We built the Ikea Kallax wall for the boardgame collection today!
Boardgame storage extraordinaire!
I designed this mishmash of Ikea Kallax units to fit our dining area space a few weeks ago, and ordered the requisite Kallaxes in the big Ikea order. I built the individual units over the last couple of days, and today my dad came and bolted them all together to make a nice solid structure. It got a bit tricky, involving having to shave bits off where the wall width was uneven, but the finished result looks amazing (and Geth finally has access to the boardgames again, which will keep him very happy).
We also started building some shoe storage, but that’s mainly a project for tomorrow!
Geth and I have had a nice Easter break visiting the in-laws in Lancashire. We’re now back home and ready for another visit from my parents, who will be arriving tomorrow to help with putting up shelves and taking the messy remains of my bloody wardrobe cull to the dump/charity shop. Exciting!
I’ve been buying a lot of stuff the last few weeks. At first it was all house stuff, but lately it’s been mostly treats for me. New clothes for my almost-at-target figure! New makeup for my new makeup storage unit! New shoes (quite a lot of new shoes) for…uh, they’re not for anything in particular, I just love shoes.
I mentioned before that I always feel a bit guilty if I go on a spending spree, but I’ve found it difficult to resist these last few weeks. It’s mainly because I’ve been carrying out a ruthless cull ofmy entire wardrobe and so the state of this particular collection is always on my mind at the moment. Post-cull, the gaps in my wardrobe are far more apparent, and there are a few areas (underwear, jeans, skirts) where I genuinely do need to buy new things.

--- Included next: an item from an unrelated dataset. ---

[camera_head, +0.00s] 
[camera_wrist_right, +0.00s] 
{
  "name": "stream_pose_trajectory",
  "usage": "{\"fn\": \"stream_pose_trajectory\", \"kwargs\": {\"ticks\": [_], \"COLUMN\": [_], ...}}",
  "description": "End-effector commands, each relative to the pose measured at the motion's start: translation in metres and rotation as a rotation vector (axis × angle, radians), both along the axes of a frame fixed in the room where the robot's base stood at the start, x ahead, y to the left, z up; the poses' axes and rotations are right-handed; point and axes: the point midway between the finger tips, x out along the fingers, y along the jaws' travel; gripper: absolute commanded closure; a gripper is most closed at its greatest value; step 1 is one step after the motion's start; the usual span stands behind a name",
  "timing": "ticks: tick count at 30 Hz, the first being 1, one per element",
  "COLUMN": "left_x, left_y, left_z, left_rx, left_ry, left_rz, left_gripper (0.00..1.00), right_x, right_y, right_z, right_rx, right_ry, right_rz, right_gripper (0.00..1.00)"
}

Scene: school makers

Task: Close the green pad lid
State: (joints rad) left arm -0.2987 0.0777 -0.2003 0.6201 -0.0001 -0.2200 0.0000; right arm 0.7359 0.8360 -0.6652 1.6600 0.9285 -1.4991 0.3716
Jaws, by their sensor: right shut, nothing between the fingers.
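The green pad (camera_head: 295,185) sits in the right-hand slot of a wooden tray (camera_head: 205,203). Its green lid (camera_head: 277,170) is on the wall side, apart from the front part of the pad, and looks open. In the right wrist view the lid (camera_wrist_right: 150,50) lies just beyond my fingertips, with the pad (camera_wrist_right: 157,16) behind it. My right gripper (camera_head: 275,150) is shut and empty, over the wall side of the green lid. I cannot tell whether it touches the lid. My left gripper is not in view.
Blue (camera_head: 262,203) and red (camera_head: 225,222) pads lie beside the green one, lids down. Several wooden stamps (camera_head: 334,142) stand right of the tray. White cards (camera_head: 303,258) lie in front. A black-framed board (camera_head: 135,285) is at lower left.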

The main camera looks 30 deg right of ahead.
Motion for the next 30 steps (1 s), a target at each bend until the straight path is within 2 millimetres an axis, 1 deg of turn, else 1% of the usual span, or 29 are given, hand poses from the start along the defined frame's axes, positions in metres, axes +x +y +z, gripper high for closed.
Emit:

I’m not delusional enough to think that’s the case with the shoes, obviously. But I did get rid of an awful lot in the cull, and shoes are pretty, and shoe shopping makes me feel better at the end of a difficult day. I’m very aware that I’ll need to replace this habit with something less expensive soon. Seeing as I can’t go back to binge-drinking now that I’m (sort of) healthy and slim, I imagine it’ll be baths, especially as the bath in our new house is so awesome. I just have to hope I don’t develop a ‘luxury bathing products’ obsession instead, although in fairness it would be cheaper than shoes. We’ll see what happens over the next few weeks.
Yeah, so that turned out to be a bit of a waste of time, given that I threw 90% of them out today.
When I was packing up the old house, I knew that I’d end up chucking quite a lot of stuff out to make things neater, but I didn’t expect that I’d end up being so ruthless with my clothes and accessories. The thing is, I’m just sick of the hoard. The hoard is everywhere, I’m currently spending my entire time sorting through it and tripping over piles of it and moving boxes of it about so that I can access more boxes of it, and it’s causing me a lot of anxiety and stress, especially on ‘sorting days’ like today when my hoarding nature means that I have to go through every single thing and devote mental energy to agonising for a few minutes about whether I should keep it.
And with jewellery and hair accessories it literally is EVERY SINGLE THING I’ve ever owned in my life, because you don’t outgrow necklaces and scrunchies the way you do clothes, so my collection genuinely dates back to when my parents first decided they needed to tie my hair back in 1987:
New baby bro scheduled to arrive next month, gotta raise my style game.
Yes, I still have those green tartan ribbons. Of course I do. They’re not being chucked out (they’re in an inaccessible part of the hoard right now, so I couldn’t even if I wanted to), because if it dates from the ’80s, it obviously stays. (What, you thought I’d been cured of ALL of my issues?)
Thankfully, I’m coming to the end of the ‘sorting days’ as far as my wardrobe is concerned, but next month, there will be the study. Oh dear god, the study. Boxes and boxes and boxes full of old correspondence, and schoolwork, and the first fumbling childhood steps in my lifelong fiction-writing habit, and the most painfully private diaries and poetry – all of which will need to be carefully scanned and then frantically shredded (and ideally burnt, but I’m not sure the atmosphere could cope). Mounds of receipts and paperwork and keepsakes, which will need to be sorted and filed. Piles of old broken electronics, and the manuals for the old broken electronics, and the twisted and tangled mess of connector cables for the old broken electronics. Artwork and other wall decorations that I don’t like any more but have been dragging with me through approximately five house moves. Cassette singles I bought in the early ’90s, which I won’t throw out, but will instead stare at wistfully for ages, marvelling at their glorious age and endurance, remembering a different century, wasting time when I’m supposed to be getting on with the hoard.
I know I’ll get to the end of it sometime. It just feels like such a mountain to climb. A literal mountain of stuff.
But I’m going to climb it, because there’s no other way through for me.
After a couple of days of dribs and drabs of small deliveries of house stuff, the big Ikea order arrived today! Most of it (I’ve already assembled the replacement lamp) is still sitting in the middle of the living room, as there’s no space to assemble the units or put them in their eventual places yet. And just when I thought I’d reclaimed that bit of living room floor. Oh well.
I also finally finished the wardrobe cull. It’s amazing how much stuff I realised I just didn’t like or want to wear, and in total I’ve probably got rid of about 75% of my clothes. To be fair, I am now spending a lot of time online, fantasy shopping for replacements, but I’m trying to be good and only (mostly) buying things I actually need.
Now that the Ikea order is here, one thing I can do is start putting stuff into its proper storage boxes. Hopefully I’ll have a properly functioning dressing room, at least, by the end of the week!